- PROBLEM DESCRIPTION:
Count every line where "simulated" occurs. Give the total alone.

----- RECORDED DATA -----

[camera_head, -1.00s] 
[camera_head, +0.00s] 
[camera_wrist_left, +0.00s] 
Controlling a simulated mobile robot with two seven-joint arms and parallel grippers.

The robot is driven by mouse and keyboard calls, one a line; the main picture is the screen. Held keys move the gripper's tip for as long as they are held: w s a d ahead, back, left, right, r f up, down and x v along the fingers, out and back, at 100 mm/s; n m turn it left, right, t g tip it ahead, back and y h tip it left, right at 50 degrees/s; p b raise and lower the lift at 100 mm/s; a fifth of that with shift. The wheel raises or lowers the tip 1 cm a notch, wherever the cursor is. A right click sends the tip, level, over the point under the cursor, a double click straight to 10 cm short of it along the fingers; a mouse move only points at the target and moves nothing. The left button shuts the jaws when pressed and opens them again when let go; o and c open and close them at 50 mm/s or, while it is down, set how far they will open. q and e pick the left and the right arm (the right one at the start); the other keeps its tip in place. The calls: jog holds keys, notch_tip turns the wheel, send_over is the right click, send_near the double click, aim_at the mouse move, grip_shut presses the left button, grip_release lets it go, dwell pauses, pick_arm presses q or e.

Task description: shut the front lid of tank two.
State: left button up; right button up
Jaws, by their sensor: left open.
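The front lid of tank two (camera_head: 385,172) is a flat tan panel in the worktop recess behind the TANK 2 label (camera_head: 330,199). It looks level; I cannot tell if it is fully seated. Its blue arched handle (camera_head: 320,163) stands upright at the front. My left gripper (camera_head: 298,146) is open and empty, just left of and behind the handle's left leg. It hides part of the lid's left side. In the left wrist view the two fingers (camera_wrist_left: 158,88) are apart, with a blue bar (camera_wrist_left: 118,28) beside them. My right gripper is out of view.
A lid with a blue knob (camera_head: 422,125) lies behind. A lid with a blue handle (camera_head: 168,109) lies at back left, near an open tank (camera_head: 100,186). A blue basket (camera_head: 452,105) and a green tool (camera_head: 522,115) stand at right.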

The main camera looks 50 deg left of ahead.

-----
----- RECORDED DATA -----

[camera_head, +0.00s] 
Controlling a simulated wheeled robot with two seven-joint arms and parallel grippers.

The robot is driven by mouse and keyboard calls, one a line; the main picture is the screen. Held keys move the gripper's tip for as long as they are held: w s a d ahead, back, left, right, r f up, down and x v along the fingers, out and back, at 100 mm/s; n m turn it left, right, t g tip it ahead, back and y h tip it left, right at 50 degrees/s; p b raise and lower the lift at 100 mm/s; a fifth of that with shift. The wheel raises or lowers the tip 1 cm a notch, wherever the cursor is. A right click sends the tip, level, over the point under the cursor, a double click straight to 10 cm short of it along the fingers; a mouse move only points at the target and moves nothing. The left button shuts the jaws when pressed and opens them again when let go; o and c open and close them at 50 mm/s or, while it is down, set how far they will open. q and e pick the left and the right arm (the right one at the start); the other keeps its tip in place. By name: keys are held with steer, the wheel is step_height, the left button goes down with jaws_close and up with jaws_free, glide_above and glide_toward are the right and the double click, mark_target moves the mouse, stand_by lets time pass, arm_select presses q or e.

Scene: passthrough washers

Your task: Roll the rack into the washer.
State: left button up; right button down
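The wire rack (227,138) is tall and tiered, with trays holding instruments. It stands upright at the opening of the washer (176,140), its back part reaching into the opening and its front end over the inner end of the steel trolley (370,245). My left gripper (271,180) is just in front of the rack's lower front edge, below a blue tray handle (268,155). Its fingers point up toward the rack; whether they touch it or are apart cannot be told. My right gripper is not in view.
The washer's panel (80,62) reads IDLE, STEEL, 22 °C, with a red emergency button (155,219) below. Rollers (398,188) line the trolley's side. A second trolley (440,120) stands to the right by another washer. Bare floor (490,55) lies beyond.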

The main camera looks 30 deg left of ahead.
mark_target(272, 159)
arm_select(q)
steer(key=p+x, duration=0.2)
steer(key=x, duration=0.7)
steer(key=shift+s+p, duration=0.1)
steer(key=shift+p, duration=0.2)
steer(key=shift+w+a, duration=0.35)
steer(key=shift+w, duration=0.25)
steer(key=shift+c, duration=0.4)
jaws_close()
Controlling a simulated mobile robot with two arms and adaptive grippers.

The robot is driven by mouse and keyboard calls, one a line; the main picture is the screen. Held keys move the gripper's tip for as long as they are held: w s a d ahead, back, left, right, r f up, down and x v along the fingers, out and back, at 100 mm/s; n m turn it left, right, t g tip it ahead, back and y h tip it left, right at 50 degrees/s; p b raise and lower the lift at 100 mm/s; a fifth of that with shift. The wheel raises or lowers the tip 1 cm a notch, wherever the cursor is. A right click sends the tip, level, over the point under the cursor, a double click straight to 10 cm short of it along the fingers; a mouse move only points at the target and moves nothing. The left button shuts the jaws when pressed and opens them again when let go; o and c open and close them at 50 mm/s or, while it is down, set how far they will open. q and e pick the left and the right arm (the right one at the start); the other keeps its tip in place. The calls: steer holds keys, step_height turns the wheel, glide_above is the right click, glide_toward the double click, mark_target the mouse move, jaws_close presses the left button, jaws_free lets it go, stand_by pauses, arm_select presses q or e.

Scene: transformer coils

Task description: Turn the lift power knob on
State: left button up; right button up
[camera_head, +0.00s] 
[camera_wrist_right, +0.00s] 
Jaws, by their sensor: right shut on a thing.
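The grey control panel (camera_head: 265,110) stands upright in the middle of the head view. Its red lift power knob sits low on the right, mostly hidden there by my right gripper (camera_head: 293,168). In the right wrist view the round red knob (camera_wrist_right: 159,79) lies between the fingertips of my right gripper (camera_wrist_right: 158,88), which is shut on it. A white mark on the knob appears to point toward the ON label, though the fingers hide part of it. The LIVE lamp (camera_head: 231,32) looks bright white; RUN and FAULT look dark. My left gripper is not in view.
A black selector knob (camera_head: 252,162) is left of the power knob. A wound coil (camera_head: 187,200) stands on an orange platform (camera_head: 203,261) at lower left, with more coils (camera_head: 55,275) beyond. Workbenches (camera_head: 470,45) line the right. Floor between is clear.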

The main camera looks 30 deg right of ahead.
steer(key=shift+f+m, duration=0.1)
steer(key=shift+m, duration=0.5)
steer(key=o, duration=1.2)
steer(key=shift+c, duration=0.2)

-----
----- RECORDED DATA -----

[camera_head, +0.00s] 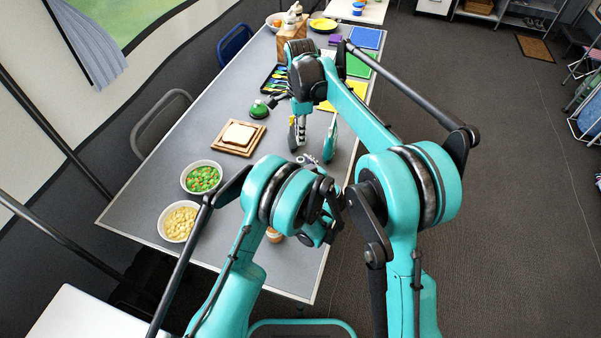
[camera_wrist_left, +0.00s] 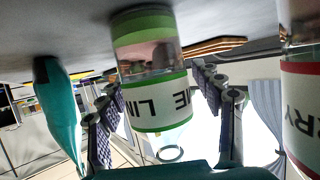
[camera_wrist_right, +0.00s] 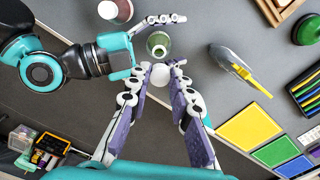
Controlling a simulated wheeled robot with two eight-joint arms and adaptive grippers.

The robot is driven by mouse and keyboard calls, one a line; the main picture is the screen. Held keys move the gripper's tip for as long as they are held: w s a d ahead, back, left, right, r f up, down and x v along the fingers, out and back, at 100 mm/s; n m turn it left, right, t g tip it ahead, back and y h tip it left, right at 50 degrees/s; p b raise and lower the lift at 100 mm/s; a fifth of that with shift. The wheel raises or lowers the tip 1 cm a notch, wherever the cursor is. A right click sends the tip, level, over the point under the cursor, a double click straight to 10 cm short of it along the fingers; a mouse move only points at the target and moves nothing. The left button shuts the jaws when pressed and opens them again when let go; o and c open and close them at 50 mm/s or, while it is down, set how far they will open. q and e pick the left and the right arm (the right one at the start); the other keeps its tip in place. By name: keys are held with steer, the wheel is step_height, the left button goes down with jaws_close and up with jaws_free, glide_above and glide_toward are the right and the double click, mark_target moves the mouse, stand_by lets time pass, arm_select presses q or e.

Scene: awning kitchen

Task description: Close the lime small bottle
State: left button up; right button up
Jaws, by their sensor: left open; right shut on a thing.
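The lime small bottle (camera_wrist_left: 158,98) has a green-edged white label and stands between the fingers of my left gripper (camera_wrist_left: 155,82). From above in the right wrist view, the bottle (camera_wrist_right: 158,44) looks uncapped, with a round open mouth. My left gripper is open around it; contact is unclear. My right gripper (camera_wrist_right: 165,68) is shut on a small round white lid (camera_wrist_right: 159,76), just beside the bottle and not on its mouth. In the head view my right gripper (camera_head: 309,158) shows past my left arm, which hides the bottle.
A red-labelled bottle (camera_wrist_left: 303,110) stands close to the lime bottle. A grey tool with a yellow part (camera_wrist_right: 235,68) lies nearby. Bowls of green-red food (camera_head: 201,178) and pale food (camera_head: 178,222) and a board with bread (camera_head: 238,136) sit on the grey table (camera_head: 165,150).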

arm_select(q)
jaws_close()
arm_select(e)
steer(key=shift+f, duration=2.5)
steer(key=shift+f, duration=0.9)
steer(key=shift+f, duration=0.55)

-----

- OUTPUT OF THE TASK:
4